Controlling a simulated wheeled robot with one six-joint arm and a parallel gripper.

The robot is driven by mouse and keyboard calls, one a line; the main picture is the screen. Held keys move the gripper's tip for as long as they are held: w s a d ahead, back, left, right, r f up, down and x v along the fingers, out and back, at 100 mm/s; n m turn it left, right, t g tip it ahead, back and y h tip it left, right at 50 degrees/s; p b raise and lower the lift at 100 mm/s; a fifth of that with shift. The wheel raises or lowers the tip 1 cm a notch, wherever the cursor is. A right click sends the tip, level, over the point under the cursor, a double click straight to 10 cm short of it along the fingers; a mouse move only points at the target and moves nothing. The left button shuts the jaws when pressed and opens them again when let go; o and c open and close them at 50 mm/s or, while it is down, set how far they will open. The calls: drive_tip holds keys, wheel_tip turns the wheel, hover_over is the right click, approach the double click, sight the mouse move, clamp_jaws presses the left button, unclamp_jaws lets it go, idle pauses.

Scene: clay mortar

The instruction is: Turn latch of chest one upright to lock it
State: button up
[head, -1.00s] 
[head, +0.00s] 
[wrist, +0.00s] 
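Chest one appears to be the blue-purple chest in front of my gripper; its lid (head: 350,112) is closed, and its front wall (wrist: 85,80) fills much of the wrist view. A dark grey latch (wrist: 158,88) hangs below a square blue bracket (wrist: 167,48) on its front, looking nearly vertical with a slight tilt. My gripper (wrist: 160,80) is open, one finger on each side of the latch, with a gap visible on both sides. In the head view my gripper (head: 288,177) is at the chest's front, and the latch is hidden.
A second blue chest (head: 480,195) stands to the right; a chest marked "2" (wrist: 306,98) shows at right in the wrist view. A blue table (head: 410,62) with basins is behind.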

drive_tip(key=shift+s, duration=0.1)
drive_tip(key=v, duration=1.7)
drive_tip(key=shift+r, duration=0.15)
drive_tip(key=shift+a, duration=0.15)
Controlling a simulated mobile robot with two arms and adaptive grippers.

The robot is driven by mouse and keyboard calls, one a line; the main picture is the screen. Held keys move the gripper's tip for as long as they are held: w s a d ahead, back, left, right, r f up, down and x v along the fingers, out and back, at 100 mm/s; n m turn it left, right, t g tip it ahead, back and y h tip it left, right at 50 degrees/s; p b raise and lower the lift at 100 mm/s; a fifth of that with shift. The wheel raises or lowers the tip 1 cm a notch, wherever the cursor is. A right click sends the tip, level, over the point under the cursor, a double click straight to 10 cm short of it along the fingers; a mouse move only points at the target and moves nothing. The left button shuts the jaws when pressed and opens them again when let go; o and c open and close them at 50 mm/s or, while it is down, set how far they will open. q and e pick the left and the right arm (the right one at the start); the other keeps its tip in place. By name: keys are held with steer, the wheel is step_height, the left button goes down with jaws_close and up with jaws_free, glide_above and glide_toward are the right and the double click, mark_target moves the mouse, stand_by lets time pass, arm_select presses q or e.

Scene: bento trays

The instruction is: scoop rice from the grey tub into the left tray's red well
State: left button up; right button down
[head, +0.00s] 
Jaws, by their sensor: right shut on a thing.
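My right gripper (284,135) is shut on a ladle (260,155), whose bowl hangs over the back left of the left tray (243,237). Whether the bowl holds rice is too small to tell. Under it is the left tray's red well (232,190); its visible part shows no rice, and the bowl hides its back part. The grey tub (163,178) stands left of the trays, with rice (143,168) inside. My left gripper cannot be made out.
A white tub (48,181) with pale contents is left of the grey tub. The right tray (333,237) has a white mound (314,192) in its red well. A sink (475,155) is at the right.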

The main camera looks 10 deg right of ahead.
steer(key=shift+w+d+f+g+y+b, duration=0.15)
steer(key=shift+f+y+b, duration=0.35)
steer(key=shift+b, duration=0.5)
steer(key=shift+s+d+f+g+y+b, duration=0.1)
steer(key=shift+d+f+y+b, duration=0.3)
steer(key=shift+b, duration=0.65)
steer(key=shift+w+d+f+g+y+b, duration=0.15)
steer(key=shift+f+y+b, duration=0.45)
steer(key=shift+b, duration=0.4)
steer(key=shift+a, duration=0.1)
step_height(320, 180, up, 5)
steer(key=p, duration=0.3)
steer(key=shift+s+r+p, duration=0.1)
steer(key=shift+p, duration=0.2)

Exercise: Return from the data every line that holds "instruction".

Final answer:
The instruction is: Turn latch of chest one upright to lock it
The instruction is: scoop rice from the grey tub into the left tray's red well

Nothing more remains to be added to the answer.